You’re getting a gift from the Internal Revenue Service. Yes, you read that correctly. If you provide cell phones to employees, your life and record-keeping just got easier because now you can provide phones tax-free if they are used primarily for work, according to National Association for the Remodeling Industry's general counsel Paula Goddert.

However, she adds, “If the arrangement is intended as compensation or a bonus to the employee, the cell phone may be a taxable benefit. But if it’s mainly for use in the employer’s business, it is not taxable to the employee and the expense to the employer is deductible as a business expense.” In short, according to Goddert, “it’s all good news, and there’s nothing complicated about it.”

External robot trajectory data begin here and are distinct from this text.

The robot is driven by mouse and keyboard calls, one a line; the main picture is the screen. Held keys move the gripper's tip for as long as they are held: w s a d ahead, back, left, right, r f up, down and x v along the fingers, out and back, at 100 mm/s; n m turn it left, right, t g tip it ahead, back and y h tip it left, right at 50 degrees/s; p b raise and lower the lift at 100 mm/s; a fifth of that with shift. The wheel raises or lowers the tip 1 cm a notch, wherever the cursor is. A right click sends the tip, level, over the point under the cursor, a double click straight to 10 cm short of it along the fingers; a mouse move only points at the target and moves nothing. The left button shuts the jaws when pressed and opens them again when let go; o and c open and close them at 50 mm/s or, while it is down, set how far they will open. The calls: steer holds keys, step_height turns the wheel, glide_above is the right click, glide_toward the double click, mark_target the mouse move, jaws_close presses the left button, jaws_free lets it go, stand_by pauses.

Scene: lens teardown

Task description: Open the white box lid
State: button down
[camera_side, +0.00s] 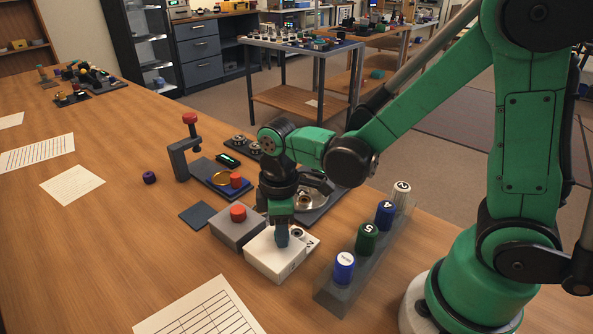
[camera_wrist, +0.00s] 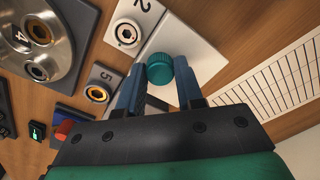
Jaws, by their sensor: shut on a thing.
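The white box (camera_side: 270,260) stands on the wooden table near the front middle in the side view. Its white top also shows in the wrist view (camera_wrist: 190,45). A ribbed teal knob (camera_wrist: 160,68) is on that top, between my fingers. My gripper (camera_side: 283,238) points down over the box, and in the wrist view my gripper (camera_wrist: 159,77) is shut on the knob from both sides. The fingers hide the knob in the side view. I cannot tell whether a gap lies under the lid.
A grey box with a red knob (camera_side: 238,213) stands close to the left. A round metal tray (camera_wrist: 38,42) lies behind. Printed sheets (camera_side: 205,310) lie at front left, with bare table around them.

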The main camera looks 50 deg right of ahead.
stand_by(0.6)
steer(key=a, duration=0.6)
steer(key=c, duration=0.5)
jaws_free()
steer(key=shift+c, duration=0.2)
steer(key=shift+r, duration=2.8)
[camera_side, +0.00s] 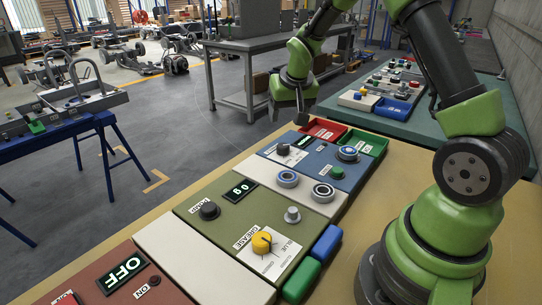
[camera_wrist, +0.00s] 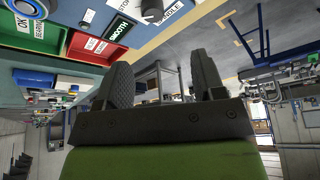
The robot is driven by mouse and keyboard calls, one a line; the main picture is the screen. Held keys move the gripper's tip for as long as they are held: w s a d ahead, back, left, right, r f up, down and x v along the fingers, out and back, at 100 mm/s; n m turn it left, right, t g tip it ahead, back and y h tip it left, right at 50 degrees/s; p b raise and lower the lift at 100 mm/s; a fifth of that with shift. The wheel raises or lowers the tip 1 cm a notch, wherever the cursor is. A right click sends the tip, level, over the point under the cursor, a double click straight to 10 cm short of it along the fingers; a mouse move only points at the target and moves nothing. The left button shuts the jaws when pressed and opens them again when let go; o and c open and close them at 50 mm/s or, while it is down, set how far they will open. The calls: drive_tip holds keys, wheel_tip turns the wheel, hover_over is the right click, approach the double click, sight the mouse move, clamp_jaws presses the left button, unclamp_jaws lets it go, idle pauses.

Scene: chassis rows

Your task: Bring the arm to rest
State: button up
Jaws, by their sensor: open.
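My gripper (camera_side: 301,107) hangs from my green arm above the far end of the workbench, near the red tray (camera_side: 322,130). In the wrist view my gripper (camera_wrist: 165,92) shows two dark fingers spread apart with nothing between them. The fingers seem clear of the panels; the exact height above the bench cannot be told.
The bench (camera_side: 165,205) carries an olive panel (camera_side: 222,218) with a yellow knob (camera_side: 262,242), a blue panel (camera_side: 318,169), a maroon panel, bearing rings (camera_side: 288,179), and green and blue blocks. A grey table (camera_side: 262,46) stands behind.

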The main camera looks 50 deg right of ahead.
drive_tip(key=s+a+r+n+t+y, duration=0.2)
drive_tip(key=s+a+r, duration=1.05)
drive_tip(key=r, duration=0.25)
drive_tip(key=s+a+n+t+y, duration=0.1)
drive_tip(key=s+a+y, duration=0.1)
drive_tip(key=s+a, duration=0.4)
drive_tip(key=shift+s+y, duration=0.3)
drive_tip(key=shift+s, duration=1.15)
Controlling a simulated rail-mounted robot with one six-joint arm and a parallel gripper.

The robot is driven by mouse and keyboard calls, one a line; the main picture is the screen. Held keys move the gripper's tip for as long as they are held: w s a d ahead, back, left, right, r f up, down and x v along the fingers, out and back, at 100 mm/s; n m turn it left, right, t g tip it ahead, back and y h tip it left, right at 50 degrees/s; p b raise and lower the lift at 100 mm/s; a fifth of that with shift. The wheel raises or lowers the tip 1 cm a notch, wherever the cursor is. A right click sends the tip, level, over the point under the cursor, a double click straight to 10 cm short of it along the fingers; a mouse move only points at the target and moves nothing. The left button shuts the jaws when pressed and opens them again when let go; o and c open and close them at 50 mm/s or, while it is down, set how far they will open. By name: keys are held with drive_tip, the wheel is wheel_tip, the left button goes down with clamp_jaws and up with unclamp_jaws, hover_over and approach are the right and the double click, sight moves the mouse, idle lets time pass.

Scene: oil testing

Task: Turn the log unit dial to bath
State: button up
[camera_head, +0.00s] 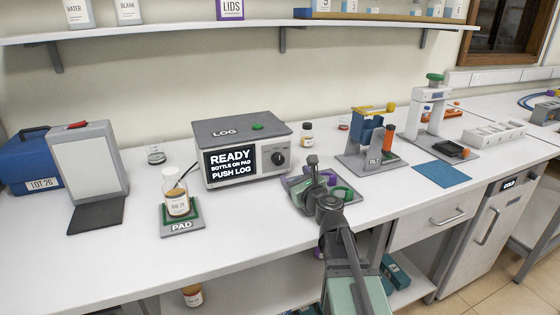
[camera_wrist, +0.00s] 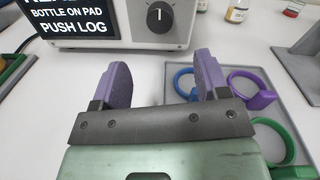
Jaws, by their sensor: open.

This reduces paperwork for the remodeler — or the company’s accountant — because you no longer need to keep records distinguishing business use from personal use, which was a burden to both employer and employee. For years employees had to highlight which calls on their monthly cell phone bills were for work and turn those bills in to their employers.

Employees can now make personal calls without worrying about any repercussions from the boss or the IRS. That “privilege” of using a work cell phone to call a spouse, child, baby sitter, etc., is now simply considered a fringe benefit, and the employee isn’t required to reimburse his employer for those calls.

So why the change? Essentially, the IRS couldn’t enforce this particular rule. “It’s bad for the tax laws generally if the laws on the books are unenforceable because nobody will obey them,” Goddert explains, adding that the old employee/cell phone use rule was akin to prohibition or a law against adultery: well meaning, overly complicated, and nearly impossible to enforce.

These new cell phone rules apply to all taxable years after Dec. 31, 2009.

—Mark A. Newman, senior editor, REMODELING.